Из всех этих газетных сообщений ясно, что у Армстронга не было пока постоянной аудитории и верных поклонников ни среди негров, ни среди белых. Джону Хэммонду в детстве довелось неоднократно слышать игру Хендерсона, поскольку садовник его родителей, приходившийся родственником управляющему «Роузленда» Луи Дж. Брекеру, часто тайком проводил Джона в танцзал. По словам Хэммонда, музыка, исполнявшаяся оркестром, производила на него неизгладимое впечатление, но он не помнит, чтобы Армстронг чем-нибудь выделялся среди других оркестрантов. Признание публики пришло к Армстронгу несколько позже, но молодым музыкантам, особенно негритянским, его талант уже тогда внушал благоговение. «Бастер» Бэйли вспоминал: «Когда Луи приехал в Нью-Йорк, он произвел там такой же фурор, как в свое время в Чикаго. Он всегда оказывал огромное влияние на музыкантов, которым доводилось слышать его игру» . А вот что говорит трубач Рекс Стюарт: «Армстронг буквально потряс город. Я вместе со всеми был в восторге от его игры. Я пытался ходить как он, говорить как он и даже есть и спать, как это делал Армстронг. Я купил себе пару огромных полицейских ботинок, которые обычно носил Луи, часами простаивал около его дома в надежде, что он выйдет и я смогу его увидеть» . «Кайзер» Маршалл, говоря об одном очень неплохом тромбонисте, Джимми Хэрристоне, который позднее был принят в оркестр Хендерсона, отметил: «Он сходил с ума от Армстронга и пытался на тромбоне, играя вторую партию, делать все то же самое, что Луи делал на корнете и трубе» .

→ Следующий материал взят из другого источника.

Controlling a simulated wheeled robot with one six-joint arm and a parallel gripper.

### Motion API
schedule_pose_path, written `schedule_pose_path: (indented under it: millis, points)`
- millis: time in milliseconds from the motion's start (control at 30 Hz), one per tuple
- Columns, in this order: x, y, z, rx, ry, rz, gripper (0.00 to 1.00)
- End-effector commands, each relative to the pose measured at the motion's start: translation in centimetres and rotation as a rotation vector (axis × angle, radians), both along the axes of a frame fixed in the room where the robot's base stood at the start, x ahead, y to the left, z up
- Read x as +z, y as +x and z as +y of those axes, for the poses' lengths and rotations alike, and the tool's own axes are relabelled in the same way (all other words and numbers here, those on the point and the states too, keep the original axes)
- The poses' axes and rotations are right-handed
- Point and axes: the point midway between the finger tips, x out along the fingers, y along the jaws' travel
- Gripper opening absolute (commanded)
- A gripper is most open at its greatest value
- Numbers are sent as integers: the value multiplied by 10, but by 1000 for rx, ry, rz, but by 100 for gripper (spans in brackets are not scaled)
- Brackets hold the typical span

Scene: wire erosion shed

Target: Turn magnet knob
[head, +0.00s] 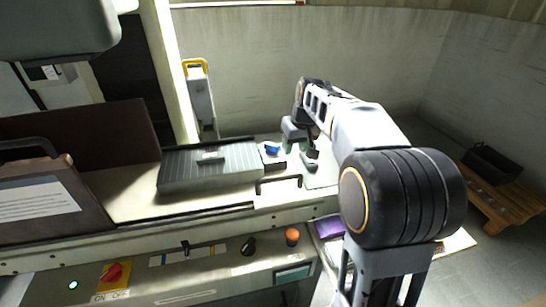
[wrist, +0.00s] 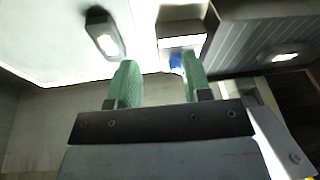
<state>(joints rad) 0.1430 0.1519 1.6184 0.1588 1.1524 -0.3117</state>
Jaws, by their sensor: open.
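My gripper (head: 297,143) is open and empty above the machine bed. Its two green fingers show spread apart in the wrist view (wrist: 159,64). A blue part (head: 272,150), which may be the magnet knob, sits on a small pale block (head: 271,161) to the left of the gripper. In the wrist view the blue part (wrist: 176,62) shows near the tip of the right finger, which partly covers it. I cannot tell any contact. A black knob (head: 248,246) is on the front panel, away from the gripper. No label shows which one is the magnet knob.
A grey ribbed cover (head: 210,166) lies left of the block. A dark-grey handle piece (wrist: 103,35) is on the bed beside the gripper. A black bar handle (head: 279,184) stands nearer the front edge. The panel carries an orange button (head: 292,236) and a red switch (head: 113,273).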

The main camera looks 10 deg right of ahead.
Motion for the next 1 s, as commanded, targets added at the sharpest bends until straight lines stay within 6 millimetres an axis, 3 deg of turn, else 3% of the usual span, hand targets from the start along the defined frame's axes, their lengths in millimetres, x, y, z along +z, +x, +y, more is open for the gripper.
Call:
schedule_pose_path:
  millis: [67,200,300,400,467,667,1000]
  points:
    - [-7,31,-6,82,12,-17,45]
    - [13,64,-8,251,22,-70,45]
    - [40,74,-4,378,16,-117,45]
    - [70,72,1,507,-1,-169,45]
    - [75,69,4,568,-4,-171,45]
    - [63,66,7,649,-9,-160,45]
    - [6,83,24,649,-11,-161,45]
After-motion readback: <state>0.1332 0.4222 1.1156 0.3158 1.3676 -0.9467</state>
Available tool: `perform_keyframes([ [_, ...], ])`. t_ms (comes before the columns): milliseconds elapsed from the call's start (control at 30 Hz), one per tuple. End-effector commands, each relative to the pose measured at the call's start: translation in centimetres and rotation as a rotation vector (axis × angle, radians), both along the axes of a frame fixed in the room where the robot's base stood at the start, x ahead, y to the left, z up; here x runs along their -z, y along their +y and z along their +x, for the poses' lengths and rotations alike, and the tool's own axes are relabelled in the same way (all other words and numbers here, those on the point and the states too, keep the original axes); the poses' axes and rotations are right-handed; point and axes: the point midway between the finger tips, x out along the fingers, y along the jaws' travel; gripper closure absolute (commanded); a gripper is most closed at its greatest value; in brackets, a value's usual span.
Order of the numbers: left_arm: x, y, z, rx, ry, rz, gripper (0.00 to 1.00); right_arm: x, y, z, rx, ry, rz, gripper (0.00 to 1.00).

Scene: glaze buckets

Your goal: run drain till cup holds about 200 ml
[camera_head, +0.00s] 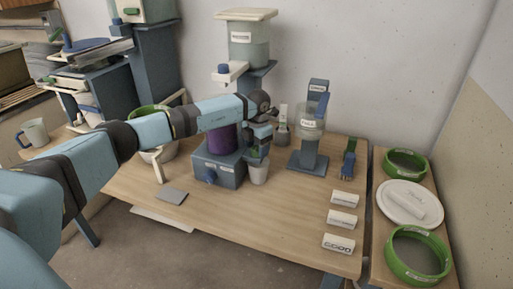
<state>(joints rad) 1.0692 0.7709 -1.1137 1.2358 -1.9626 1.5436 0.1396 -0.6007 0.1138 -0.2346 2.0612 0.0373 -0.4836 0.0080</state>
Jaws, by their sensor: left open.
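A pale cup (259,174) stands on the wooden table, against the right side of a blue-grey box (218,171). The box has a small blue knob (210,178) on its front, and a purple vessel (222,139) sits on top of it. My left arm reaches in from the left, across the front of the purple vessel. My left gripper (258,150) points down at the cup's top and is open; whether its fingers touch the cup cannot be told. A labelled tank (248,50) with a blue-topped white outlet (229,72) stands above. The liquid level in the cup is hidden.
A blue stand with a clear container (310,128) is right of the cup, with a brush (349,160) beside it. Three white labelled blocks (342,219) line the right edge. The front middle of the table is clear.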

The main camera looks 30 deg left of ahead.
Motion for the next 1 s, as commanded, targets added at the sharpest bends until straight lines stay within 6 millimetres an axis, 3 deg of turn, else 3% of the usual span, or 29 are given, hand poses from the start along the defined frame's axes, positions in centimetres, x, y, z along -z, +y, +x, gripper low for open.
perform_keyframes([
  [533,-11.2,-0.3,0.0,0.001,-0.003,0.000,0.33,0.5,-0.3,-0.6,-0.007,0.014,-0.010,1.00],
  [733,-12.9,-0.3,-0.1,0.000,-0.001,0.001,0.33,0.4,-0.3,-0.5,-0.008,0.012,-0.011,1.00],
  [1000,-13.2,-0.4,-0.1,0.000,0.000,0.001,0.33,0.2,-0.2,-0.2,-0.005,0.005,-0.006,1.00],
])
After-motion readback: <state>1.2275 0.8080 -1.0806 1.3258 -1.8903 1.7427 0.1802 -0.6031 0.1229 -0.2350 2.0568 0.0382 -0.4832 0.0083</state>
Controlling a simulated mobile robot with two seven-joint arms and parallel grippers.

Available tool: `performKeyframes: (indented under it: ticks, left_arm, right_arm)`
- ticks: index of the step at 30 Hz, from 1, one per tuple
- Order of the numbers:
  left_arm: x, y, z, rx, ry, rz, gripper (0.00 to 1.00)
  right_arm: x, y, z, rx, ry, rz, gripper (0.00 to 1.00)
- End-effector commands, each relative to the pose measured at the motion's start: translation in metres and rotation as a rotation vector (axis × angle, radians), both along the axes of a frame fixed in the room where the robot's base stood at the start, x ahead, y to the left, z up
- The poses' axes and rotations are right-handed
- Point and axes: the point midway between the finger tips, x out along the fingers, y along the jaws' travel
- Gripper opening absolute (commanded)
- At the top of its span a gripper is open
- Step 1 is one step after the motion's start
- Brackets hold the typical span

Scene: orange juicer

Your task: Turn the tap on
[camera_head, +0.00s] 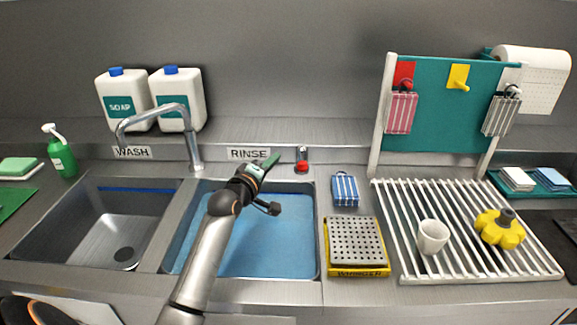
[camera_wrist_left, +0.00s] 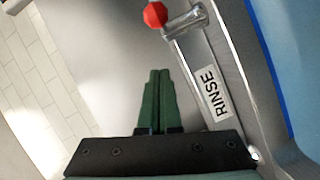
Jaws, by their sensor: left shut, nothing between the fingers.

Влияние Армстронга на коллег-музыкантов стало заметным еще в Чикаго, но в оркестре Оливера ему редко приходилось исполнять соло, хотя главную тему, а возможно, и соло он, видимо, гораздо чаще играл в «Линкольн-гарденс», а не в студиях звукозаписи. Совсем по-другому складывалась его судьба в ансамбле Хендерсона. Не в каждой записи, сделанной этим ансамблем, звучит соло Армстронга. Больше того, почти каждая четвертая пластинка была записана вообще без его участия, поскольку не в каждой пьесе требовалась третья труба. И все же ведущим исполнителем оркестра был именно он. Примерно в половине всех записей (кроме тех, быть может, которые делались в последние дни его работы в оркестре) Армстронг играет соло. Видимо, еще чаще он солировал во время выступлений ансамбля в «Роузленде», куда белые музыканты приходили специально ради Армстронга, а также во время концертов в театрах и клубах Гарлема, где его могла слушать негритянская публика.

Shapirо N., Hentоff N. Hear Me Talkin' to Ya, p. 206.

Ibid.

Ibid., p. 213.

К счастью, оркестр Хендерсона довольно часто, два-три раза в месяц, приглашали в студии звукозаписи. Обычно во время каждого сеанса записывалась пара пьес. Таким образом, ежемесячно выходило до полдюжины пластинок. Первая запись, в которой принял участие Армстронг, состоялась 7 октября 1924 года. К этому времени он проработал у Хендерсона всего лишь две недели. Были сделаны записи двух совершенно бездарных пьес — «Manda» и «Go 'Long Mule», не имеющих абсолютно никакого отношения к джазу. Да и сам оркестр в ту пору еще не был джаз-бэндом. Другое дело Армстронг, который уже тогда играл настоящий джаз. Его соло в пьесе «Go 'Long Mule» неоспоримо доказывает, что в своем умении исполнять джазовую музыку он шел намного впереди всех остальных музыкантов оркестра, а возможно, впереди всех джазменов тех лет.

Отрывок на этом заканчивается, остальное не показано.